[Robot tool calls]
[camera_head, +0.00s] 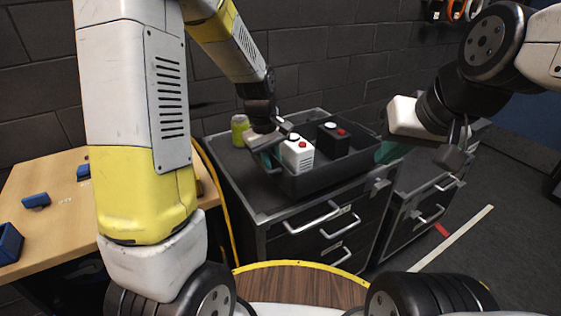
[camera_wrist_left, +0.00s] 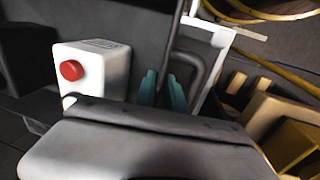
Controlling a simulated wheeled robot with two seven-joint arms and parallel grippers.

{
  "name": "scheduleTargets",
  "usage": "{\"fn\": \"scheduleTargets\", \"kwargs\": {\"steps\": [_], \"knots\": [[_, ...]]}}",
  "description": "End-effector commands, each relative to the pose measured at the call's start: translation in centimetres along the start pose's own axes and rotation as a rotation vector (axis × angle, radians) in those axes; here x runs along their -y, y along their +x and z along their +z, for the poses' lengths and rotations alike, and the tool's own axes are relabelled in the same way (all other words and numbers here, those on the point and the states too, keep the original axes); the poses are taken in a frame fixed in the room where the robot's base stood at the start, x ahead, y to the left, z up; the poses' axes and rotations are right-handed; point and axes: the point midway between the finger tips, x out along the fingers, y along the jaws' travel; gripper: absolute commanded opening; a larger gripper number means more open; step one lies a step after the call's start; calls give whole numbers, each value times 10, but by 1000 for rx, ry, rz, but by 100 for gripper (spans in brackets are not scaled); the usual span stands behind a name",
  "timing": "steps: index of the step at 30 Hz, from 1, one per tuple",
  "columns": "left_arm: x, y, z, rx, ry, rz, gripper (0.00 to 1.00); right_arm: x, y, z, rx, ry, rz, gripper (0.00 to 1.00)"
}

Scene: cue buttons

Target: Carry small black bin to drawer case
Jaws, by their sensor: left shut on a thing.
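The small black bin (camera_head: 331,176) is on top of the dark drawer case (camera_head: 262,200). A white box with a red button (camera_head: 298,155) and a black box with a red button (camera_head: 333,141) stand inside it. Teal pieces show at its left end (camera_head: 271,159) and right end (camera_head: 387,152). My left gripper (camera_head: 275,141) is shut at the bin's left end, by the teal piece. The left wrist view shows the white box (camera_wrist_left: 100,82) and teal pieces (camera_wrist_left: 163,92) close to my gripper. My right gripper (camera_head: 456,148) appears open and empty, in the air right of the bin.
A yellow-green container (camera_head: 240,130) stands behind the bin's left end. A wooden table (camera_head: 48,180) with blue items (camera_head: 36,200) is at the left. A second drawer unit (camera_head: 425,200) stands at the right, with open floor beyond it.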

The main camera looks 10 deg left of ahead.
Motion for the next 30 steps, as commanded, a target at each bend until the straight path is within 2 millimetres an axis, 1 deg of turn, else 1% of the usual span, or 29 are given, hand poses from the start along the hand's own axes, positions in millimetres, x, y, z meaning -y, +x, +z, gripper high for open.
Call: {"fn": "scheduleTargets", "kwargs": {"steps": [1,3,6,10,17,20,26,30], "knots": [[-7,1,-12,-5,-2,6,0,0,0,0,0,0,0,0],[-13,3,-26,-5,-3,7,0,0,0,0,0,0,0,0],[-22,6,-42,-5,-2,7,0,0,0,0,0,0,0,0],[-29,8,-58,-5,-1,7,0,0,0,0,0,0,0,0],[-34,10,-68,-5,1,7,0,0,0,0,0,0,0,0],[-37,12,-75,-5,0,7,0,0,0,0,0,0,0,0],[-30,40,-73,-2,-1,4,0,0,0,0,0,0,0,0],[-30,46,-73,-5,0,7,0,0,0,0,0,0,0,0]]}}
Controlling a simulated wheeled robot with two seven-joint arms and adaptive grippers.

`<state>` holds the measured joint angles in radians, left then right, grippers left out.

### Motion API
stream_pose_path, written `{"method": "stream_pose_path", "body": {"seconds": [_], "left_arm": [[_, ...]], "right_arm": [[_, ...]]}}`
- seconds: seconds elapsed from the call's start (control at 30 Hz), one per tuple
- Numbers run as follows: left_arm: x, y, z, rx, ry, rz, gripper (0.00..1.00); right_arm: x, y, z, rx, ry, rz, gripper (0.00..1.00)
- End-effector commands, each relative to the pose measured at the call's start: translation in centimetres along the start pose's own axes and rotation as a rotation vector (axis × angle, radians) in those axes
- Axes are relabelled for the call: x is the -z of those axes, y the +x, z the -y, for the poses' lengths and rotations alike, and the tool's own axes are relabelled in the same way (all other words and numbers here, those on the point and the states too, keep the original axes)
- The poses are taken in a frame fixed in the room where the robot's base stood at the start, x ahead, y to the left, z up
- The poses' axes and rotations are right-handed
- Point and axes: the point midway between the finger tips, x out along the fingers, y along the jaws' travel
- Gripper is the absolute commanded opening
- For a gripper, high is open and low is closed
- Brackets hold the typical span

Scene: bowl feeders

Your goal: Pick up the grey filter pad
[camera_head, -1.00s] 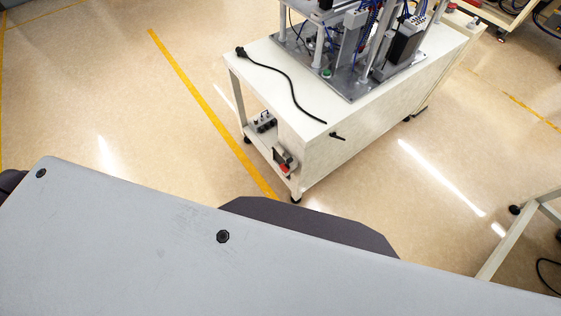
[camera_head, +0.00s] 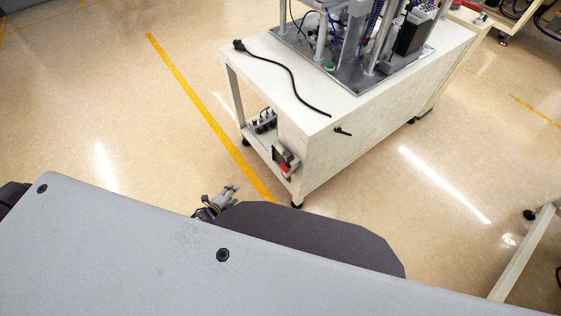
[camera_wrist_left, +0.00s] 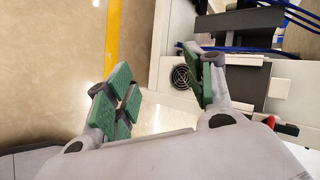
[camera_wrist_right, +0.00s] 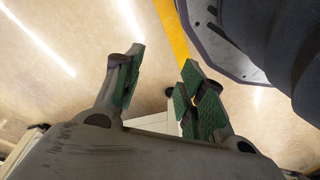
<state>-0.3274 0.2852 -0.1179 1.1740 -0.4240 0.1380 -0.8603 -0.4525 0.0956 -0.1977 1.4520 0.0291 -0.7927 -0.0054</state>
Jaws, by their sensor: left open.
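No grey filter pad can be made out in any view. My left gripper (camera_head: 228,194) shows small in the head view, just beyond the edge of my own grey body, above the floor. In the left wrist view its green-padded fingers (camera_wrist_left: 165,92) are spread apart with nothing between them. My right gripper is outside the head view. In the right wrist view its green-padded fingers (camera_wrist_right: 158,90) are apart and empty above the floor.
A white wheeled cart (camera_head: 375,125) stands ahead, with a machine on a metal plate (camera_head: 350,72) and a black cable (camera_head: 285,72) on top. A yellow line (camera_head: 200,105) runs along the clear floor (camera_head: 90,110). A table leg (camera_head: 525,255) stands at right.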

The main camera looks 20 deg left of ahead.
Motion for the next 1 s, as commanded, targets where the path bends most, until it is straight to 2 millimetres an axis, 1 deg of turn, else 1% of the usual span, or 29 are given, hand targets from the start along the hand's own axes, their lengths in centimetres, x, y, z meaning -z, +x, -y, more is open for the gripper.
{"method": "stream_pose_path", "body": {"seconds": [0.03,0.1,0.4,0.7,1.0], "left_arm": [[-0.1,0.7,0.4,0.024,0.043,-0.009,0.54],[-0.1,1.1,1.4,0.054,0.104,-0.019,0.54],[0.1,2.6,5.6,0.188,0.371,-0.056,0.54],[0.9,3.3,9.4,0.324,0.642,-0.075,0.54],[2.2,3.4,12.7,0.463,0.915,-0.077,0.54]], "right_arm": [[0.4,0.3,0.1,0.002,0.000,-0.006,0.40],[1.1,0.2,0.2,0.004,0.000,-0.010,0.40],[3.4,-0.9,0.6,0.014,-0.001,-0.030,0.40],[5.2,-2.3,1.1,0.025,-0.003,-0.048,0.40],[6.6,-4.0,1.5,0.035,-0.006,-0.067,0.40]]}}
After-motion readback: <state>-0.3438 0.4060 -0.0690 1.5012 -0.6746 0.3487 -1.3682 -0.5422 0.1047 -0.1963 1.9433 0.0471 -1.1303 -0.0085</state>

§ **WHAT NEEDS TO BE DONE**
The records above must be echoed exactly, minus their pictures.

§ **RESULT OF THIS TASK**
[camera_head, +0.00s] 
[camera_wrist_left, +0.00s] 
Controlling a simulated wheeled robot with two seven-joint arms and parallel grippers.

{
  "name": "scheduleTargets",
  "usage": "{\"fn\": \"scheduleTargets\", \"kwargs\": {\"steps\": [_], \"knots\": [[_, ...]]}}",
  "description": "End-effector commands, each relative to the pose measured at the call's start: translation in centimetres along the start pose's own axes and rotation as a rotation vector (axis × angle, radians) in those axes; here x runs along their -y, y along their +x and z along their +z, for the poses' lengths and rotations alike, and the tool's own axes are relabelled in the same way (all other words and numbers here, those on the point and the states too, keep the original axes); the poses are taken in a frame fixed in the room where the robot's base stood at the start, x ahead, y to the left, z up; the poses' axes and rotations are right-handed; point and axes: the point midway between the finger tips, x out along the fingers, y along the jaws' travel; gripper: absolute commanded opening; a larger gripper number means more open; step one lies a step after the call's start; calls give whole numbers, each value times 10, but by 1000 for rx, ry, rz, but by 100 for gripper (spans in brackets are not scaled); the usual span stands behind a name",
  "timing": "steps: index of the step at 30 Hz, from 1, one per tuple",
  "columns": "left_arm: x, y, z, rx, ry, rz, gripper (0.00 to 1.00); right_arm: x, y, z, rx, ry, rz, gripper (0.00 to 1.00)"
}

Scene: cue buttons

Target: Carry small black bin to drawer case
Jaws, by their sensor: left shut on a thing.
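The small black bin (camera_head: 331,176) is on top of the dark drawer case (camera_head: 262,200). A white box with a red button (camera_head: 298,155) and a black box with a red button (camera_head: 333,141) stand inside it. Teal pieces show at its left end (camera_head: 271,159) and right end (camera_head: 387,152). My left gripper (camera_head: 275,141) is shut at the bin's left end, by the teal piece. The left wrist view shows the white box (camera_wrist_left: 100,82) and teal pieces (camera_wrist_left: 163,92) close to my gripper. My right gripper (camera_head: 456,148) appears open and empty, in the air right of the bin.
A yellow-green container (camera_head: 240,130) stands behind the bin's left end. A wooden table (camera_head: 48,180) with blue items (camera_head: 36,200) is at the left. A second drawer unit (camera_head: 425,200) stands at the right, with open floor beyond it.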

The main camera looks 10 deg left of ahead.
Motion for the next 30 steps, as commanded, a target at each bend until the straight path is within 2 millimetres an axis, 1 deg of turn, else 1% of the usual span, or 29 are given, hand poses from the start along the hand's own axes, positions in millimetres, x, y, z meaning -y, +x, +z, gripper high for open.
Call: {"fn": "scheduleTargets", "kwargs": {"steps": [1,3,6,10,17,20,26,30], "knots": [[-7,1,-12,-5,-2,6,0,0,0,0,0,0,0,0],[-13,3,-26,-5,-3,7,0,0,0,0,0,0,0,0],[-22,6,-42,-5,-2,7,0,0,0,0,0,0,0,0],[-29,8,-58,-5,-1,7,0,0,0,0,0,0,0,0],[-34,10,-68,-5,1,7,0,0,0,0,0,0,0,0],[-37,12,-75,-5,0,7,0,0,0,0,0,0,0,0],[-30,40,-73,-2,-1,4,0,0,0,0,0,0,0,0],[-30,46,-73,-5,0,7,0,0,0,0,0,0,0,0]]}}
Controlling a simulated wheeled robot with two seven-joint arms and adaptive grippers.

`<state>` holds the measured joint angles in radians, left then right, grippers left out.

### Motion API
stream_pose_path, written `{"method": "stream_pose_path", "body": {"seconds": [_], "left_arm": [[_, ...]], "right_arm": [[_, ...]]}}`
- seconds: seconds elapsed from the call's start (control at 30 Hz), one per tuple
- Numbers run as follows: left_arm: x, y, z, rx, ry, rz, gripper (0.00..1.00); right_arm: x, y, z, rx, ry, rz, gripper (0.00..1.00)
- End-effector commands, each relative to the pose measured at the call's start: translation in centimetres along the start pose's own axes and rotation as a rotation vector (axis × angle, radians) in those axes
- Axes are relabelled for the call: x is the -z of those axes, y the +x, z the -y, for the poses' lengths and rotations alike, and the tool's own axes are relabelled in the same way (all other words and numbers here, those on the point and the states too, keep the original axes)
- The poses are taken in a frame fixed in the room where the robot's base stood at the start, x ahead, y to the left, z up
- The poses' axes and rotations are right-handed
- Point and axes: the point midway between the finger tips, x out along the fingers, y along the jaws' travel
- Gripper is the absolute commanded opening
- For a gripper, high is open and low is closed
- Brackets hold the typical span

Scene: bowl feeders

Your goal: Pick up the grey filter pad
[camera_head, -1.00s] 
[camera_head, +0.00s] 
[camera_wrist_left, +0.00s] 
[camera_wrist_right, +0.00s] 
<state>-0.3274 0.2852 -0.1179 1.1740 -0.4240 0.1380 -0.8603 -0.4525 0.0956 -0.1977 1.4520 0.0291 -0.7927 -0.0054</state>
Jaws, by their sensor: left open.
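No grey filter pad can be made out in any view. My left gripper (camera_head: 228,194) shows small in the head view, just beyond the edge of my own grey body, above the floor. In the left wrist view its green-padded fingers (camera_wrist_left: 165,92) are spread apart with nothing between them. My right gripper is outside the head view. In the right wrist view its green-padded fingers (camera_wrist_right: 158,90) are apart and empty above the floor.
A white wheeled cart (camera_head: 375,125) stands ahead, with a machine on a metal plate (camera_head: 350,72) and a black cable (camera_head: 285,72) on top. A yellow line (camera_head: 200,105) runs along the clear floor (camera_head: 90,110). A table leg (camera_head: 525,255) stands at right.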

The main camera looks 20 deg left of ahead.
Motion for the next 1 s, as commanded, targets where the path bends most, until it is straight to 2 millimetres an axis, 1 deg of turn, else 1% of the usual span, or 29 are given, hand targets from the start along the hand's own axes, their lengths in centimetres, x, y, z meaning -z, +x, -y, more is open for the gripper.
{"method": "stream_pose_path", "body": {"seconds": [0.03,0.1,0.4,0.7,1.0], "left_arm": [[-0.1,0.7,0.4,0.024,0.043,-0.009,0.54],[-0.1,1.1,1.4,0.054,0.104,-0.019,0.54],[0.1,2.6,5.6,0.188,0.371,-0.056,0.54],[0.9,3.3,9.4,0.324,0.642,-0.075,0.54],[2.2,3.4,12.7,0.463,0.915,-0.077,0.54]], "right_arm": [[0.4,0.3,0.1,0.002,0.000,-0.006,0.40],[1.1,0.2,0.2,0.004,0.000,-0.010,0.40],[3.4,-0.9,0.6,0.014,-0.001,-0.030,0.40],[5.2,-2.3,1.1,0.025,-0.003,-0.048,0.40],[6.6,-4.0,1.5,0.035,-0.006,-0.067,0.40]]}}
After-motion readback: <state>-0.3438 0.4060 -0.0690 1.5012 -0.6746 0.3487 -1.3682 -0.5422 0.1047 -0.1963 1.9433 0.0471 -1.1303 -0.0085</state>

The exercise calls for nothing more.